> [Written request] Output the data below in full, character for character.
__________________________________________________
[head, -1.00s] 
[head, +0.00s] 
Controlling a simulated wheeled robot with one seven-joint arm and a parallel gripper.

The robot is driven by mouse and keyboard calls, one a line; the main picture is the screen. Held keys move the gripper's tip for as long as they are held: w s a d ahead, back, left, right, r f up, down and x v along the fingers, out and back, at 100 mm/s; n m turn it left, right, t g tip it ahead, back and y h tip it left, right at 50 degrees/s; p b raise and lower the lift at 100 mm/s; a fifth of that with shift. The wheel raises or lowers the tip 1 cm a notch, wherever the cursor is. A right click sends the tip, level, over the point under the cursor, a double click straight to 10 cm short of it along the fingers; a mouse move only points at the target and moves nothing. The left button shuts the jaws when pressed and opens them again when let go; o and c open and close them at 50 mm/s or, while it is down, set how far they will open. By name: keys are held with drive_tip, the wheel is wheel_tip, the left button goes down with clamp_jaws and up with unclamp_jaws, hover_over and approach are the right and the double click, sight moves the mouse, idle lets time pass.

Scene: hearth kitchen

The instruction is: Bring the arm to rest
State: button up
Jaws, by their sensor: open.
__________________________________________________
> [Solved problem]
[head, -1.00s] 
[head, +0.00s] 
Controlling a simulated wheeled robot with one seven-joint arm and a parallel gripper.

The robot is driven by mouse and keyboard calls, one a line; the main picture is the screen. Held keys move the gripper's tip for as long as they are held: w s a d ahead, back, left, right, r f up, down and x v along the fingers, out and back, at 100 mm/s; n m turn it left, right, t g tip it ahead, back and y h tip it left, right at 50 degrees/s; p b raise and lower the lift at 100 mm/s; a fifth of that with shift. The wheel raises or lowers the tip 1 cm a notch, wherever the cursor is. A right click sends the tip, level, over the point under the cursor, a double click straight to 10 cm short of it along the fingers; a mouse move only points at the target and moves nothing. The left button shuts the jaws when pressed and opens them again when let go; o and c open and close them at 50 mm/s or, while it is down, set how far they will open. By name: keys are held with drive_tip, the wheel is wheel_tip, the left button goes down with clamp_jaws and up with unclamp_jaws, hover_over and approach are the right and the double click, sight moves the mouse, idle lets time pass.

Scene: hearth kitchen

The instruction is: Bring the arm to rest
State: button up
Jaws, by their sensor: open.

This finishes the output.